Carolyn Singer: April gardening: soil and sun!
Coveys of quail cross the open area behind my house, a view I enjoy from the kitchen windows.
If I step on to the porch, they scurry under the ground-hugging branches of a huge shrub nearby for temporary safety. If I step in their direction, the whirring sound of 30 pairs of wings fills the spring air as they take flight into the manzanita yards away.
It isn’t long before they return.
Perhaps it is awareness of my patterns. I am much more likely to sit quietly on the porch, or even head in the direction of the edible garden.
An evergreen ornamental shrub is often a safe haven for quail. They can roost there before venturing onto the open ground again. In April this handsome leatherleaf viburnum (Viburnum rhytidophyllum) is in full bloom, large umbels of creamy-white flowers glowing long after the sun sets.
Certainly it has been a perfect habitat for the quail I treasure.
This tough plant, which needs no summer irrigation now that it has established, is more than eighteen feet wide, and about ten feet tall. It grew quickly from a one-gallon container, with no damage from the deer. Heavily veined large leaves are attractive all year. Leatherleaf viburnum is a perfect example of a non-native still suitable for foothill gardens.
I sited the viburnum where it received western sun following morning shade, a challenging exposure for any plant. Mulched with straw when it was young, irrigation requirements were reduced but not eliminated. The first three years I irrigated it during the heat of the summer. While compost and rock powders were added at planting time, I certainly did not improve the soil for the large area the plant now covers.

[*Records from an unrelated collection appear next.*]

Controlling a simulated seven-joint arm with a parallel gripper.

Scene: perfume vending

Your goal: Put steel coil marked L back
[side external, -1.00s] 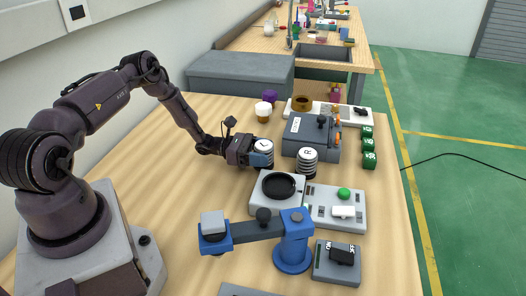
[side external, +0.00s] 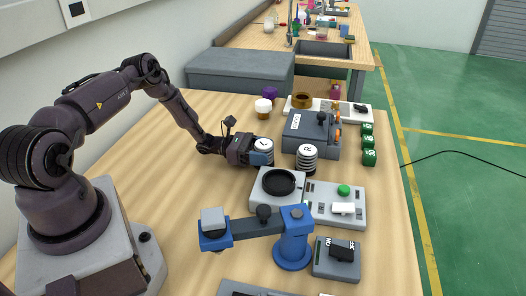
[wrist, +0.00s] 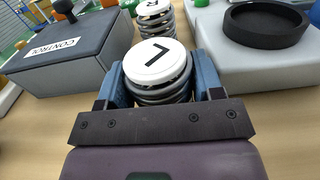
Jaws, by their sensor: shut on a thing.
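The steel coil marked L (side external: 264,146) has a white top with a black L and grey spring rings below. My gripper (side external: 259,155) is shut around it from the side, with a blue finger on each side of the coil. In the wrist view the L coil (wrist: 158,66) stands between the fingers of my gripper (wrist: 160,88). It looks upright at table level; whether its base touches the table is hidden. The coil marked R (side external: 307,157) stands upright on the table to its right, and shows just behind it in the wrist view (wrist: 155,10).
A grey CONTROL box (side external: 312,138) stands behind the coils. A grey unit with a round black dish (side external: 279,183) is in front. A blue arm device (side external: 292,245) stands nearer. Green blocks (side external: 368,143) line the right. Bare table lies left of my gripper.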

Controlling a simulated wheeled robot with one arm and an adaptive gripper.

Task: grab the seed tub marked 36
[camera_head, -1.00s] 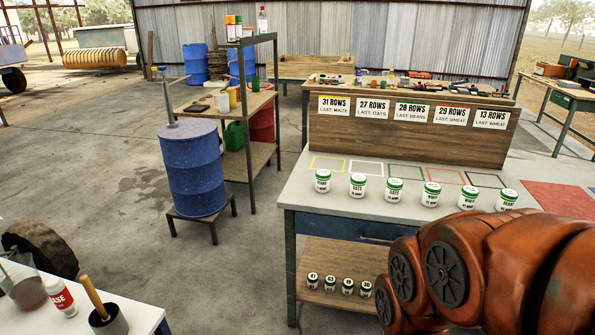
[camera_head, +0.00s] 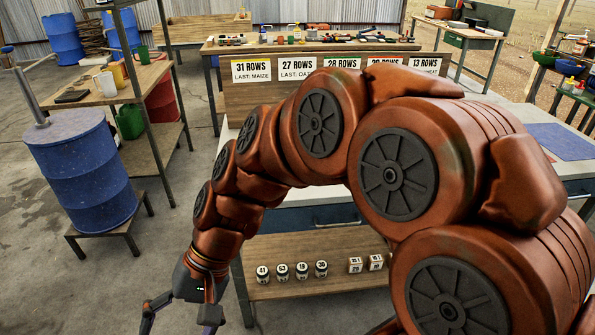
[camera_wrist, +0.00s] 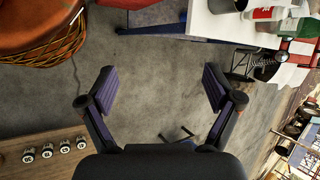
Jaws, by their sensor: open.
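A row of small white tubs with dark lids stands on the lower wooden shelf of the workbench. The rightmost tub (camera_head: 321,269) seems to be marked 36, though its small digits are hard to read; the others look like 41, 53 and 19. My gripper (camera_head: 178,320) is open and empty, low over the floor, left of the shelf and apart from the tubs. In the wrist view my gripper (camera_wrist: 158,72) has its fingers spread over bare concrete, with the tubs at the lower left. I cannot tell which one there is 36.
Two white blocks (camera_head: 366,264) stand right of the tubs on the shelf (camera_head: 300,288). My arm hides much of the workbench top. A blue drum (camera_head: 82,170) on a stand is at the left. A white table (camera_wrist: 225,28) shows in the wrist view. The floor between is clear.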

Rocky clay soil is a frequent challenge in the Sierra foothills. For a single shrub or tree, soil preparation may often focus on a small area. As the young plant grows, attention to the mulch at the base of the plant is a good garden practice. Over the years my leatherleaf viburnum has caught leaves and needles from the oaks and pines nearby, gradually building a vital mulch that amends soil over a larger area, while it preserves moisture through the hot dry summer.
If an edible garden is your goal, the entire area where the crops will grow must continue to be improved each year. Cover crops, even in small areas or containers, are the most cost-effective soil amendment. They do not need to be rototilled into the soil. A few weeks before planting, cut the cover crop down and cover the area with compost. Let this sheet composting improve the soil.
I have even planted tomatoes into the roots of the cover crop, pulling aside the cut material. It will later be used as mulch, but mulching the tomatoes while the soil is still cold will slow their early growth.
This is a good time to remind you that it is too early in most foothill locations to plant the most tender edible crops: tomatoes, peppers, eggplant, squash, and even beans. Frost in early May is not uncommon.
Wind is an April challenge. Pay attention to the mulch around all your landscape plants and perennial edibles. A thick layer of decomposing organic material (leaves, straw, compost) will hold the moisture in the soil. Sun and wind not only reduce the moisture in the top few inches of clay loan, but also dehydrate the leaves. Mulching is too often a neglected garden practice, one that is important for healthier plants.
With rhubarb, be careful not to cover the crown of the plant with mulch.
Gardening in the foothills has its challenges, but good garden practices pay off. Clay soil that is difficult to dig is also rich in minerals and holds water. Compost and rock powders (rock phosphate and oyster shell) magically change foothill clay into fertile garden soil. The right plant choices for each exposure will result in a rewarding landscape.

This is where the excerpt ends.